┌────────

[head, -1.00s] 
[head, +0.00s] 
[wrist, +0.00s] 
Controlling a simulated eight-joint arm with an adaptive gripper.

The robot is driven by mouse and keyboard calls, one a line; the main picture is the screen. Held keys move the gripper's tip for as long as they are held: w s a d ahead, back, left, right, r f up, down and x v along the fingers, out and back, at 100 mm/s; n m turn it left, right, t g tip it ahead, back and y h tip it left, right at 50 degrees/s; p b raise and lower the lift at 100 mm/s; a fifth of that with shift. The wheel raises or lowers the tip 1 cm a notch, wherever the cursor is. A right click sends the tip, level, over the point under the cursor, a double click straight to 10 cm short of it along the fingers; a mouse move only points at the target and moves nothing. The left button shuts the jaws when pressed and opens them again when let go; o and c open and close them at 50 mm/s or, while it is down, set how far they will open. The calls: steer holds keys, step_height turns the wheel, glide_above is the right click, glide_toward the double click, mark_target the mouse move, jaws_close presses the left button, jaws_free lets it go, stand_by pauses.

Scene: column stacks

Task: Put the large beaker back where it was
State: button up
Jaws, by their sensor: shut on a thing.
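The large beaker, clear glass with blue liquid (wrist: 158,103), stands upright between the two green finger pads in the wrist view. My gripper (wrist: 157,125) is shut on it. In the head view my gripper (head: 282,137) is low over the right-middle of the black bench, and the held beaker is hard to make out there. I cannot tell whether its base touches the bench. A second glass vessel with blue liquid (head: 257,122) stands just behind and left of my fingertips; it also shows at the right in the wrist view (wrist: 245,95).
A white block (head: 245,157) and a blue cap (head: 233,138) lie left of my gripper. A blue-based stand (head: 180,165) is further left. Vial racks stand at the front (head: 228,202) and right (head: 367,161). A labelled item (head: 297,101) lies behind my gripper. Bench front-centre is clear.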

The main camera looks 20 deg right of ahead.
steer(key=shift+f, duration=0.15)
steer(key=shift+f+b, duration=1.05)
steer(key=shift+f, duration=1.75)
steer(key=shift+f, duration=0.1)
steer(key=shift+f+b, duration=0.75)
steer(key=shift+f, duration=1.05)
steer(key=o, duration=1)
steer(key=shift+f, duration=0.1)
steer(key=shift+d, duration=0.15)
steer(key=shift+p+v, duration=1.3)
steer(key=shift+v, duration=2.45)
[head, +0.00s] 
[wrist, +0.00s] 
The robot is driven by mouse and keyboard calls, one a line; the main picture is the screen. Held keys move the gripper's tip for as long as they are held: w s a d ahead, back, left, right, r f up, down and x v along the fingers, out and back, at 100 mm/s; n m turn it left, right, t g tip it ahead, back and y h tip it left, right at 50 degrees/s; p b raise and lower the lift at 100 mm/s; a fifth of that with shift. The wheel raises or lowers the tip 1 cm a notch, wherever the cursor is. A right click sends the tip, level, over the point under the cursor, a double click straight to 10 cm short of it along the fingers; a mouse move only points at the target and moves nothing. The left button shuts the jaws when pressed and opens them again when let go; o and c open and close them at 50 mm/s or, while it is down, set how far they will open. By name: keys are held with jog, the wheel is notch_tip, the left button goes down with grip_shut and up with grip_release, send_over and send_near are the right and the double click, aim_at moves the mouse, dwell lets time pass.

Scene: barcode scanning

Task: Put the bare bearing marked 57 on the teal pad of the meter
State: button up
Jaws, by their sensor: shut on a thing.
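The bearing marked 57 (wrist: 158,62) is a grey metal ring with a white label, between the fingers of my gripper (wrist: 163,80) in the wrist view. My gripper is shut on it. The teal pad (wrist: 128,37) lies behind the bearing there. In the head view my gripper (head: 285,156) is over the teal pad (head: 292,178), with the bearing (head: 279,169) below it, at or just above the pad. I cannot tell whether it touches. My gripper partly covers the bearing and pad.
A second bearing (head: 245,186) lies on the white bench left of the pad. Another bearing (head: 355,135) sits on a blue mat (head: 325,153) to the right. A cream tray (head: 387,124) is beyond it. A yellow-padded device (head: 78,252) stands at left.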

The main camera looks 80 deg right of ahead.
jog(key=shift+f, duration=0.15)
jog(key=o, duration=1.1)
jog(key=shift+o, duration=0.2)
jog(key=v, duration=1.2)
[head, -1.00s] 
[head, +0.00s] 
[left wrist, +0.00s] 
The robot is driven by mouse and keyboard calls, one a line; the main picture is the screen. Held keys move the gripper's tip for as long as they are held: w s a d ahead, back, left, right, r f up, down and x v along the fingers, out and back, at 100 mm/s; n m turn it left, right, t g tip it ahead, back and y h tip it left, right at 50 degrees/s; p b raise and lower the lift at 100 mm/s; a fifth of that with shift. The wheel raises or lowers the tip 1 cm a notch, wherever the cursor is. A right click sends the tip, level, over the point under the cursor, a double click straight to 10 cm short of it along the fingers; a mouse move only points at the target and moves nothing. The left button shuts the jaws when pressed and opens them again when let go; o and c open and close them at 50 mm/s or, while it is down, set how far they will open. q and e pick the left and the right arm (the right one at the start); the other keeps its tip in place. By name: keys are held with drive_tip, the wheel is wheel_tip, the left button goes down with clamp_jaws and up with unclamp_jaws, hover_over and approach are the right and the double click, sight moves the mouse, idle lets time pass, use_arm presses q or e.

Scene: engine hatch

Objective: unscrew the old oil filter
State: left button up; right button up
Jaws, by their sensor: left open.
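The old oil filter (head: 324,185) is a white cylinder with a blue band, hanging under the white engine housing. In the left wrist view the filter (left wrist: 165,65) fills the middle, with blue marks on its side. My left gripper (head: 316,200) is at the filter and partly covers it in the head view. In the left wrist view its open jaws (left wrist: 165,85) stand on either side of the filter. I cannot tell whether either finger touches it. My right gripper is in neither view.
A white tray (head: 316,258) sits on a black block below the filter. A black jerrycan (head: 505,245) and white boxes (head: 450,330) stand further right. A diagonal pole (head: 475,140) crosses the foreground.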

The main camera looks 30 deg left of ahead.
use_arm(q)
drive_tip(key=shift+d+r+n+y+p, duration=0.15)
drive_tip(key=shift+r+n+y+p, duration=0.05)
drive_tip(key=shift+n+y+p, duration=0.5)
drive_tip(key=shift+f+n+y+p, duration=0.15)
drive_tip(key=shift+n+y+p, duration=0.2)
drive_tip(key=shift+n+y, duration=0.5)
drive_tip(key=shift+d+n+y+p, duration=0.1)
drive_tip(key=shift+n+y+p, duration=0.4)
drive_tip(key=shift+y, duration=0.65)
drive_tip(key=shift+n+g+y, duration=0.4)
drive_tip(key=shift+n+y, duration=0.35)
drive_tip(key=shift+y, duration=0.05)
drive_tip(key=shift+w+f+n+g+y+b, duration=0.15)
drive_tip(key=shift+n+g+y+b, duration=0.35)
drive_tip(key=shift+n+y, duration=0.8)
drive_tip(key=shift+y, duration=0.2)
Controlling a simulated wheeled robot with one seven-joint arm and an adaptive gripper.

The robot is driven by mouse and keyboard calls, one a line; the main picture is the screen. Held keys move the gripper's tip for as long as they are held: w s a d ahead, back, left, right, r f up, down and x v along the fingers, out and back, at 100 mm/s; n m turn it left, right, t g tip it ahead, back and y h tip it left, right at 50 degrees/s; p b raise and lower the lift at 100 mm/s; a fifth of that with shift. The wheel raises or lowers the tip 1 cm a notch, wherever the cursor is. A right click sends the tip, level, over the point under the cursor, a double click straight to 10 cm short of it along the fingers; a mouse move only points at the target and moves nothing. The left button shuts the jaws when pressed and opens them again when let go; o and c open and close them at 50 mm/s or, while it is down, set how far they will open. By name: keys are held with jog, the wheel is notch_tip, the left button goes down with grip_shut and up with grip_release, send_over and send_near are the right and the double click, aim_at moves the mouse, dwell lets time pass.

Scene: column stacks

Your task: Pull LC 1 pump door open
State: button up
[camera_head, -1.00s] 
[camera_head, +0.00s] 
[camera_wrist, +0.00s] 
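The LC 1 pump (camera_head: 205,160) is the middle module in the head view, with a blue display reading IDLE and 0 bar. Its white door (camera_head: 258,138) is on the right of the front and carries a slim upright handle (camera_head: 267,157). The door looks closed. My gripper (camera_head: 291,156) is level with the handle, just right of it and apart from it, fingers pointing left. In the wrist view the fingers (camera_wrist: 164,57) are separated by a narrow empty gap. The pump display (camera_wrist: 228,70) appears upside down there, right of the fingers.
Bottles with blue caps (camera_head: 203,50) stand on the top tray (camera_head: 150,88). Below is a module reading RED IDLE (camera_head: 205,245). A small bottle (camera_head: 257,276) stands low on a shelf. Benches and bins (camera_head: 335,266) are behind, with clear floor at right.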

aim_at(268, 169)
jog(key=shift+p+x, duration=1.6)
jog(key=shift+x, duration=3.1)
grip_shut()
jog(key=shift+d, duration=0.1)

└────────

[Exercise objective]
Print the lines above, unchanged, from the start of the records to the line with "Controlling a simulated eight-joint", including that final line.

[Output of the exercise]
[head, -1.00s] 
[head, +0.00s] 
[wrist, +0.00s] 
Controlling a simulated eight-joint arm with an adaptive gripper.

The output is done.